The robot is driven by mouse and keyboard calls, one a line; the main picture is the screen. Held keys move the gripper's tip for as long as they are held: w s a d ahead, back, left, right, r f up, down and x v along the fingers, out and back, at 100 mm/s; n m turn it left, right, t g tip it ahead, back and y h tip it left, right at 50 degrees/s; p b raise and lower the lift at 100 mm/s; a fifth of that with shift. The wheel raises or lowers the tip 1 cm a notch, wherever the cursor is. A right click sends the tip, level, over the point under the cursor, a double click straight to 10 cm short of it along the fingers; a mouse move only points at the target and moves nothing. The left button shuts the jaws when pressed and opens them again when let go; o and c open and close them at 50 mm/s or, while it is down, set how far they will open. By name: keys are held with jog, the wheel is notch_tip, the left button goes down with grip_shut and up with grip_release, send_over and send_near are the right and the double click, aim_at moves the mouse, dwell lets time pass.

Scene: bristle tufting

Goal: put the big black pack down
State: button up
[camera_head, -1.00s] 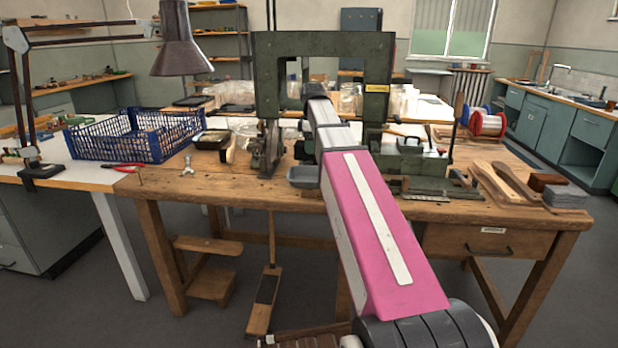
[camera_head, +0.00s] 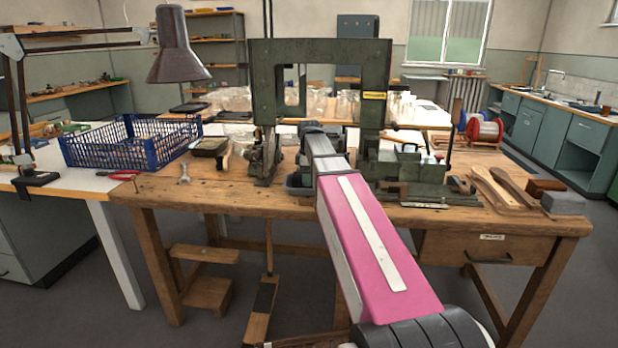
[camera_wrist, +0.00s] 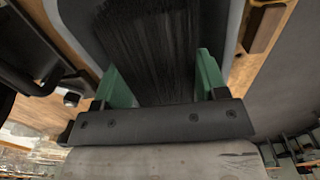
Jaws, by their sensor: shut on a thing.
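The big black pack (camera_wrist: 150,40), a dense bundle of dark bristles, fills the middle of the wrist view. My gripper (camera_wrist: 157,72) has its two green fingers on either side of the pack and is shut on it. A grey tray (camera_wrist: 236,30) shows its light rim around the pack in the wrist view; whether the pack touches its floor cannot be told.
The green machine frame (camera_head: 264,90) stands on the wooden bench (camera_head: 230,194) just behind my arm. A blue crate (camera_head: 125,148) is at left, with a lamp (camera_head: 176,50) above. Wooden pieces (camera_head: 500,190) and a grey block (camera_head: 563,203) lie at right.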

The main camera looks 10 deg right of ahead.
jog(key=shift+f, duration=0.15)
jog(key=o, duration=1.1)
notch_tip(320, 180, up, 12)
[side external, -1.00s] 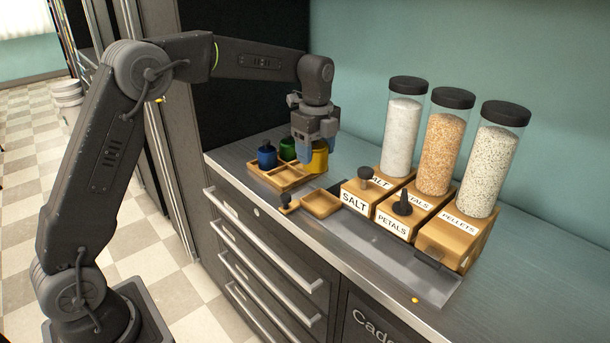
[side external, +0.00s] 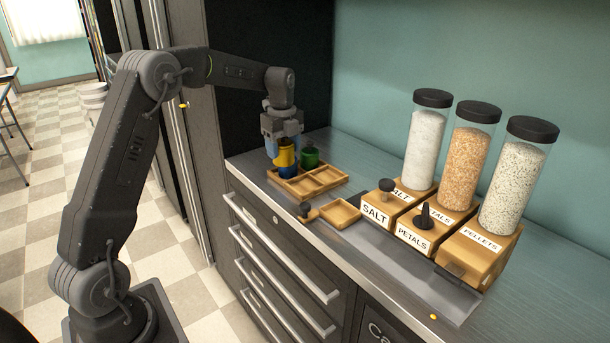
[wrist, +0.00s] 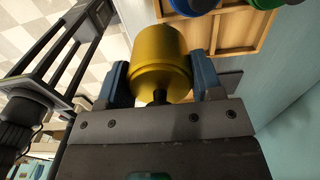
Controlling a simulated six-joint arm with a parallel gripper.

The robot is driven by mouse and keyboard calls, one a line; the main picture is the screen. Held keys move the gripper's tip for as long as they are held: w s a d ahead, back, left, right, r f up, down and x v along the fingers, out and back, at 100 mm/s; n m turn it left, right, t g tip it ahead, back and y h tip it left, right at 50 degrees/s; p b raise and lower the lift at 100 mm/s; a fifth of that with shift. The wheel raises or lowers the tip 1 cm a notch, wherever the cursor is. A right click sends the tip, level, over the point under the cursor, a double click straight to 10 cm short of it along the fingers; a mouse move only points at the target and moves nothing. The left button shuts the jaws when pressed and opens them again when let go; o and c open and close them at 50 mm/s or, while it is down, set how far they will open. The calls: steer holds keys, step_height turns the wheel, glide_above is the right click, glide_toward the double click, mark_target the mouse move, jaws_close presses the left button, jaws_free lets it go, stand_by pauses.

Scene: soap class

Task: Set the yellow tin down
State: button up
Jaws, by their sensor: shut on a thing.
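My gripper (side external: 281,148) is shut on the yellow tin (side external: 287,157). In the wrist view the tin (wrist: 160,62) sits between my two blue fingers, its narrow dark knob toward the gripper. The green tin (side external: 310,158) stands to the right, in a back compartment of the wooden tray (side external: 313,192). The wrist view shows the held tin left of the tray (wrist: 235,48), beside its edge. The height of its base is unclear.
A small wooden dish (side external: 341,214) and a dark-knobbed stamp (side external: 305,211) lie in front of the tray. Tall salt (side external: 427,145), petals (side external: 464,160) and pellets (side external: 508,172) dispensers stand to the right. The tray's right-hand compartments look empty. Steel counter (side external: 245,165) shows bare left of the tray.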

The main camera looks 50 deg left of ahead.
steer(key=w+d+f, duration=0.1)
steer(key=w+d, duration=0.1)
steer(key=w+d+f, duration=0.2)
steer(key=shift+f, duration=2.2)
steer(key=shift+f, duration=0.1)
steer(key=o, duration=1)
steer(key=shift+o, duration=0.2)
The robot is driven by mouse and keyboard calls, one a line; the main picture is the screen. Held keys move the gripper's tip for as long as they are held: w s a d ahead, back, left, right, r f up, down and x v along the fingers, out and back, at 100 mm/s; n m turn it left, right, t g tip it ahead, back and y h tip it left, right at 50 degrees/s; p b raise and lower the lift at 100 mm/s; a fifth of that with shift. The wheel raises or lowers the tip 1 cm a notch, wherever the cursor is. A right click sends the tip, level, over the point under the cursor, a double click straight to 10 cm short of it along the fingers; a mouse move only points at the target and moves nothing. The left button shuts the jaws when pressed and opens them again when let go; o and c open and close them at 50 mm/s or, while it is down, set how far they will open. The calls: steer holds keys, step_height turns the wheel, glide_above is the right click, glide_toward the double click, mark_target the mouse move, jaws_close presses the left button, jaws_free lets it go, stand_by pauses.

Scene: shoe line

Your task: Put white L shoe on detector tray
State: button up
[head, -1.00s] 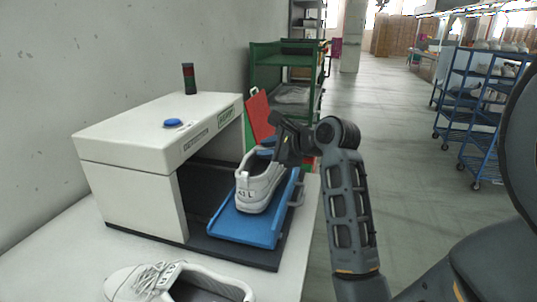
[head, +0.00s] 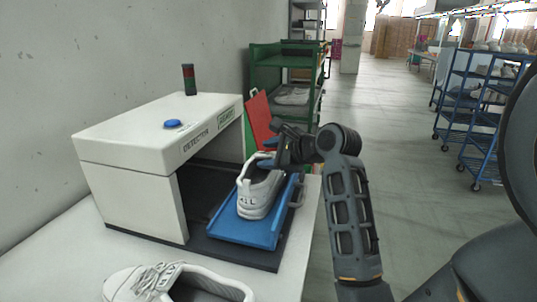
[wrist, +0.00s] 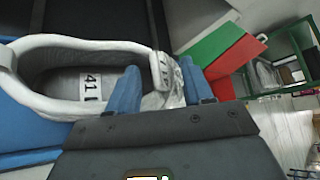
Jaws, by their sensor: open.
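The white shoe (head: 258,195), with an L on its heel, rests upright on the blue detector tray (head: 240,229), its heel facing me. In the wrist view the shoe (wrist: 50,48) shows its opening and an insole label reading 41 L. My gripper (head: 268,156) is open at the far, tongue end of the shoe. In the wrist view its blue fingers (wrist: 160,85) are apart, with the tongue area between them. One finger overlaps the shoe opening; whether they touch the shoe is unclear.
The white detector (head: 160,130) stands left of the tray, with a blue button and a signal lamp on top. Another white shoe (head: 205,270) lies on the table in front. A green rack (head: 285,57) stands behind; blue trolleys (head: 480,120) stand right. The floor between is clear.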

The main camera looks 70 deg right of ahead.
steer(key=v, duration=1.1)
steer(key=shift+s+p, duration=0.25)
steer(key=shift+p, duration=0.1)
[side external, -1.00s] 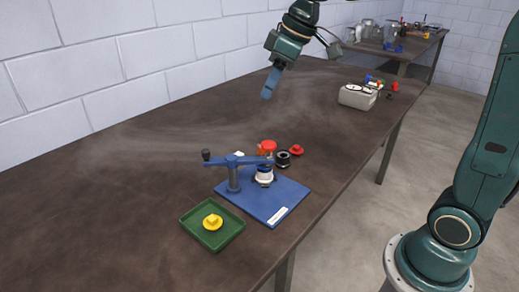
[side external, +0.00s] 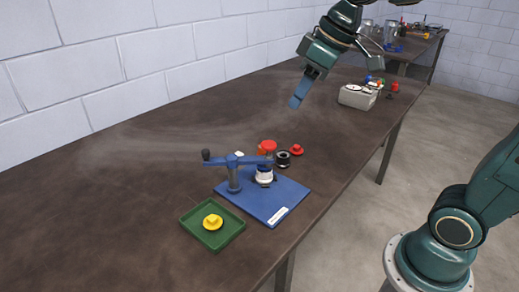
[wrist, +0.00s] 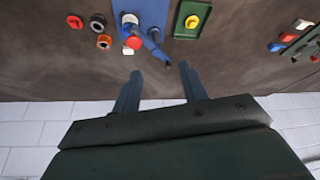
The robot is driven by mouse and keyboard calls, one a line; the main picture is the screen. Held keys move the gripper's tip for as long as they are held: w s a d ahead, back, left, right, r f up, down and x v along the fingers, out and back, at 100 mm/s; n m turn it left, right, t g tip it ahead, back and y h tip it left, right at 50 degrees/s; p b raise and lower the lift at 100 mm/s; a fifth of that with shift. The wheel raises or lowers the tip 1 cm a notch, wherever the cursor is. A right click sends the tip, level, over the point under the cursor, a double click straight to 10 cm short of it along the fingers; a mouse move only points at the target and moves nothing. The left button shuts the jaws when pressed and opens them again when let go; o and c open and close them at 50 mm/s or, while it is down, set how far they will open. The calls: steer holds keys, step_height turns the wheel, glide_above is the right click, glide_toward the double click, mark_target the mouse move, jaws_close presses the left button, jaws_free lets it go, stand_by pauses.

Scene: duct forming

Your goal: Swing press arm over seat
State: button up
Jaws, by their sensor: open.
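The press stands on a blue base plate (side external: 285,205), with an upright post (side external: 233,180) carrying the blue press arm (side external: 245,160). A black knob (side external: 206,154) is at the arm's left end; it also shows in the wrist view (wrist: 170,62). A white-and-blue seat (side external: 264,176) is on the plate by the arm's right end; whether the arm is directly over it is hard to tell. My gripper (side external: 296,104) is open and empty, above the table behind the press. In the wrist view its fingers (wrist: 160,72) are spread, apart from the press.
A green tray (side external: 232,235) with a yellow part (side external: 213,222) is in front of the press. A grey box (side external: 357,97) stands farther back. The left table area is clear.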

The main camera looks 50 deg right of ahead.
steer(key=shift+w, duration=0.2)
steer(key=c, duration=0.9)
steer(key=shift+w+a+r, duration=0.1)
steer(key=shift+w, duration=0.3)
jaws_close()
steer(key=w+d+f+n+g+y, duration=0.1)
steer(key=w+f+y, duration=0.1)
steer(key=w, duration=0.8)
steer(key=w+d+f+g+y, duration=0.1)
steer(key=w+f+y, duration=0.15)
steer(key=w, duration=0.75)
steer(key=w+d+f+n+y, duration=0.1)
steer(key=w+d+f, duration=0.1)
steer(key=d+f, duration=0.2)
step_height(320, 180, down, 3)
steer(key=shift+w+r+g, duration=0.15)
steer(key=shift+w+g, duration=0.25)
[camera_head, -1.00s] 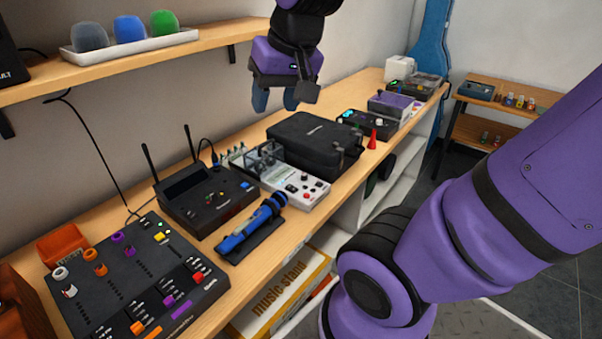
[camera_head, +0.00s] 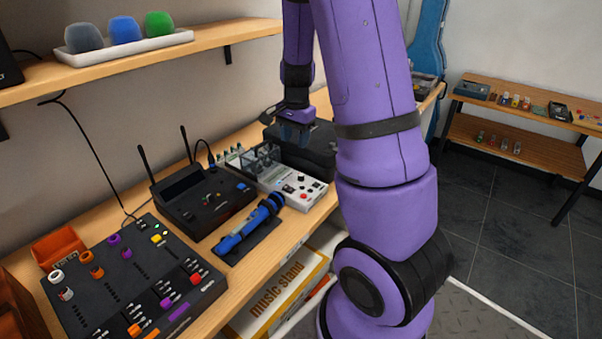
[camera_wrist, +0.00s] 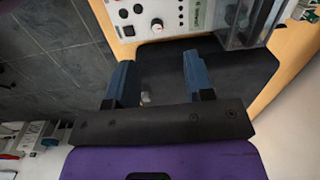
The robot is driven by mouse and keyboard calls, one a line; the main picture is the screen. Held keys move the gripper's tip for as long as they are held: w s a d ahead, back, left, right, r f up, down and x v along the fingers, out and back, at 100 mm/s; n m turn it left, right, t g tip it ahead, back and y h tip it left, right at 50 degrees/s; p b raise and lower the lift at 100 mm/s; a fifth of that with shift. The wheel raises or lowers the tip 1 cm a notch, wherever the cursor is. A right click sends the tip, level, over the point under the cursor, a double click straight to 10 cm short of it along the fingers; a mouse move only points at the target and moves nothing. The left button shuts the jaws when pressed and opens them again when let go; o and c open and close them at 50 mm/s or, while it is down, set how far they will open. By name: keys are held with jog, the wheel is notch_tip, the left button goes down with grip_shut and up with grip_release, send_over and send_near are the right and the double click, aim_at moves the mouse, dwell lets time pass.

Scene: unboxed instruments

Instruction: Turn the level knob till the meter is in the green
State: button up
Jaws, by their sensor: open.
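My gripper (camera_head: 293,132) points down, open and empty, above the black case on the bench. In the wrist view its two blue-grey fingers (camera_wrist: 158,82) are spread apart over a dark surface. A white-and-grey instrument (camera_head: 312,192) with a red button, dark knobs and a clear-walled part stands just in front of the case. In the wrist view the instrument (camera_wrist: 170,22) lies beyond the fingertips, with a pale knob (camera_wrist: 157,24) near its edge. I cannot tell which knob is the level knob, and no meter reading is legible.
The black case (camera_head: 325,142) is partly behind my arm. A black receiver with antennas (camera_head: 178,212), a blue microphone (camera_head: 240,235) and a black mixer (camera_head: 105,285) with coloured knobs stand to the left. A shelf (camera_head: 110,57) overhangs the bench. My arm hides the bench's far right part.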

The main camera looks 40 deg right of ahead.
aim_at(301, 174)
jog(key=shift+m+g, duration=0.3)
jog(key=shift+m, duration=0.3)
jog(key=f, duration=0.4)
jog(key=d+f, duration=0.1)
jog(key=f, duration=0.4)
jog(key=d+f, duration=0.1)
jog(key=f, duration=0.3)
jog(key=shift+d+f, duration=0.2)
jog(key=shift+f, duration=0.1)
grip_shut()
################
#### AIM:
Collect every line from the records above that contains the word "Your".

#### IN RESPONSE:
Your task: Put white L shoe on detector tray
Your goal: Swing press arm over seat

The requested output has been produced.